Why this disaster might happen to the Green Party is all somewhere in my blog. But the hard lessons still need to be learned. With zero interest in Climate change we never stood a chance, but having little or nothing to differentiate us from the newly invigorated Labour campaign sealed our deposit-losing fate. I refrained from predicting just this outcome in the majority of seats, but I did not expect it to apply across the board in the target seats where we had put in such efforts.
Except in two constituencies.
There may be other results of which I am not aware. It is probably my fault that I can find nothing on the Green Party Members’ Website.
In Brighton Pavilion Labour apparently decided to use their resources elsewhere, but that was not the case in any of our target seats, and nor was it the case in the Isle of Wight, where I did 6 days of solid doorstepping. As I have tried to tell our Progressive Alliance leadership, it is only to be expected that Labour will do everything in their power to ruin our efforts wherever we look like making a breakthrough. We even lost our deposit in Gorton, where we came second in 2015.

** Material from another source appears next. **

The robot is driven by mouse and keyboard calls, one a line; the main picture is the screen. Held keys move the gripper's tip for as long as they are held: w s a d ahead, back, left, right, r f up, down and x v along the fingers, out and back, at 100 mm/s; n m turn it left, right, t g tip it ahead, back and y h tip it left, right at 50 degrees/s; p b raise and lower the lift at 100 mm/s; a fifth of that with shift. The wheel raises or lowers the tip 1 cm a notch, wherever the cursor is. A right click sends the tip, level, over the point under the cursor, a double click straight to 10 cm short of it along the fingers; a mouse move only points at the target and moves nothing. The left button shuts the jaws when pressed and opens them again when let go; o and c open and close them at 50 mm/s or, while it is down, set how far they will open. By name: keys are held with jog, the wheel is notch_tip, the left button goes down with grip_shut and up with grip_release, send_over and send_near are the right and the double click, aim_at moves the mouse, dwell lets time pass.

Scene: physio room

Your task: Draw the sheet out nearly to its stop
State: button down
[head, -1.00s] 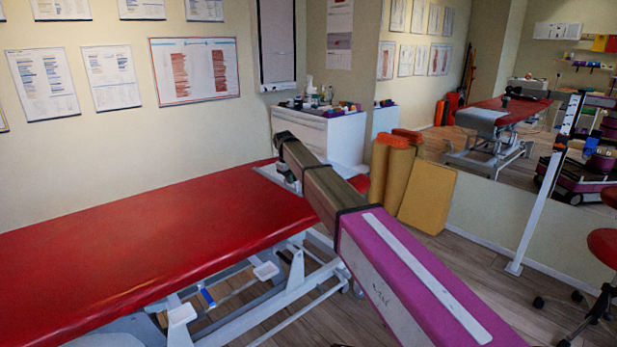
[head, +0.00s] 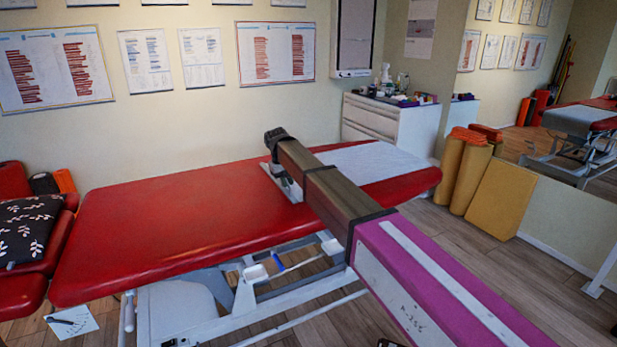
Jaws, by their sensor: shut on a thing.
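The red couch (head: 170,220) runs across the head view. The white sheet (head: 375,162) lies flat over the couch's right end and passes behind my arm. Its left edge shows just left of the arm, at my gripper. My gripper (head: 287,184) is low at the couch top, pointing down, and is shut on the sheet's left edge. The fingertips are small and partly hidden by my arm. Bare red couch top lies to the left of the gripper.
A white cabinet (head: 388,128) with bottles stands behind the couch's right end. Tan rolls (head: 470,170) and a tan block (head: 507,197) stand at the right by the mirror. A red chair with a dark patterned cushion (head: 25,230) is at the left.

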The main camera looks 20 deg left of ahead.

Yet despite this, and against the trend, Vix Lowthion increased her vote by 37%, proportionately a better result than Caroline’s, at only 32% better! At 17.4%, the IoW result is the Green Party’s second best result that I know of, better than either Bristol West or Sheffield Central, on which so much hope was pinned.
Jean Bartrum, Vix’s agent, tells me that she senses a sea change in attitudes in the Isle of Wight – to a less consumerist society. As I keep saying, this is exactly this culture shift which is necessary if we are to have a cat in Hell’s chance of saving the global environment for our children.
But how far does this result corroborate Jean’s grass roots gut feelings? And how far is it evidence for my dream that one day the Green Party will, without sacrificing any principles – start to take votes from the Conservatives? I must again remind readers that our best result ever was in the 1989 Euros, in Conservative heartlands.
But that was before they realized that our policies entailed drastic redistribution. To be honest, Vix’s literature did not noticeably differ from that which produced such abysmal results everywhere else. But that could be because Jean, her agent, is right. The change just hasn’t got very far yet.
If this result is to be built on, it will still be necessary to do all the things I have been urging all along. We need to approach conservatives more in sorrow than in anger. We do not regard them as the enemy, we only ask for enough redistribution to allow everyone to feel secure in a sustainable economy.
On the other hand, everyone must feel secure if they are not to find populist answers more attractive. And we do need to get back to stressing that ecological problems will overwhelm all other issues if not addressed., something which Conservatives accept more readily than those threatened with benefit sanctions.
But Vix is thoroughly in favour of the Basic Income.